- _Exercise details_:
Repeat exactly the lines between and including those that contain "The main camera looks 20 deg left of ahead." and "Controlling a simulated". Output no other line.

(Robot state and action records)

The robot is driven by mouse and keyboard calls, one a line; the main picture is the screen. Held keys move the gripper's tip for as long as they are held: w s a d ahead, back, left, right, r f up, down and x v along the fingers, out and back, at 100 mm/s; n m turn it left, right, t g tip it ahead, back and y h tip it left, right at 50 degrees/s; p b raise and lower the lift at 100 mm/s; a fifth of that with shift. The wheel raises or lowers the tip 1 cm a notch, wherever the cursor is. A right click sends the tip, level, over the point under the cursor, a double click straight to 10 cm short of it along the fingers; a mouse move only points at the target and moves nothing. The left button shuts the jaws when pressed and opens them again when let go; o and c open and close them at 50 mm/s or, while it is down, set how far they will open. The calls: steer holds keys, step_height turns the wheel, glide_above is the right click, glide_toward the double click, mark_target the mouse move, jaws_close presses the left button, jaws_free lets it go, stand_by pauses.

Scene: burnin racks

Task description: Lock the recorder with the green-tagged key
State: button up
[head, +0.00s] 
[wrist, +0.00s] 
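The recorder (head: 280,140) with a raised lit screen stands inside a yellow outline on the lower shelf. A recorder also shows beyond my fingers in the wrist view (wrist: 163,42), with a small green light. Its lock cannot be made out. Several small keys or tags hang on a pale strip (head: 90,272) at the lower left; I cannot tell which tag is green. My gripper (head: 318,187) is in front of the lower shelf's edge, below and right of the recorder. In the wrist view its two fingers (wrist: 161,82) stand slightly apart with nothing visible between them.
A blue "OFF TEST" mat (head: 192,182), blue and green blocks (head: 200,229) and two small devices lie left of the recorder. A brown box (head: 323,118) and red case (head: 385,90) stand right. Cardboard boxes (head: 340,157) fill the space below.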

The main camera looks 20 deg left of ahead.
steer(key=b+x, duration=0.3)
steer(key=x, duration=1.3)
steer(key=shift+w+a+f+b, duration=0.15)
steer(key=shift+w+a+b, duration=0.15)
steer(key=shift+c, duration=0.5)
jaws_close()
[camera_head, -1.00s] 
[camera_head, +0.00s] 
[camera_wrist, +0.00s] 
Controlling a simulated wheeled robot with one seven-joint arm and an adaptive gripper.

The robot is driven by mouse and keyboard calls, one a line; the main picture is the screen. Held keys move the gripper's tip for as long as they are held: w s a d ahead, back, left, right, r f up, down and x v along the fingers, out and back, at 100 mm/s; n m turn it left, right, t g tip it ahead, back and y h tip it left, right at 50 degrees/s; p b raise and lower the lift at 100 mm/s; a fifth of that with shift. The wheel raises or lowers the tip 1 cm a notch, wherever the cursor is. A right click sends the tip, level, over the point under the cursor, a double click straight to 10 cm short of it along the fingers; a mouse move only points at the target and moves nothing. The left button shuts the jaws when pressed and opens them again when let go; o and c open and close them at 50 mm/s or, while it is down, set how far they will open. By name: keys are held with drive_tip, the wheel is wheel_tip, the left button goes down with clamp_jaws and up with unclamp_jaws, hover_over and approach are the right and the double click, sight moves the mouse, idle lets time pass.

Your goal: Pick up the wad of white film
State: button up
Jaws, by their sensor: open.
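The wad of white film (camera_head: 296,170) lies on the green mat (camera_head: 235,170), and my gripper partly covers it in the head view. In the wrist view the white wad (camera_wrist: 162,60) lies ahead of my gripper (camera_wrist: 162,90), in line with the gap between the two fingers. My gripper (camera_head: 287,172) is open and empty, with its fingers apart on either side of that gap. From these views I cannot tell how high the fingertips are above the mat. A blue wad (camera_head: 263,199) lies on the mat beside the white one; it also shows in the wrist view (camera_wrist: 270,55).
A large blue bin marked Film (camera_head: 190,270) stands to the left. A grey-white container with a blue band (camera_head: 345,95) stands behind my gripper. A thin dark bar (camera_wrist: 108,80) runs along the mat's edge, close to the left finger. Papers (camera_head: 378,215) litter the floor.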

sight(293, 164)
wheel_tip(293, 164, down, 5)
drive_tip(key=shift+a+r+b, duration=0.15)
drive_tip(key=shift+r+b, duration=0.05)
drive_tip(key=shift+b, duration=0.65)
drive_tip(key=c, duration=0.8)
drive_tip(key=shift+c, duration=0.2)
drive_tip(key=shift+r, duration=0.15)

- _Complete response_:
The main camera looks 20 deg left of ahead.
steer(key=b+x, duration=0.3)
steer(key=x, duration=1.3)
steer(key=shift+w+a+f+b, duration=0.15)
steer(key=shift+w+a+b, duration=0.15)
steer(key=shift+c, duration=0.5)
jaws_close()
[camera_head, -1.00s] 
[camera_head, +0.00s] 
[camera_wrist, +0.00s] 
Controlling a simulated wheeled robot with one seven-joint arm and an adaptive gripper.

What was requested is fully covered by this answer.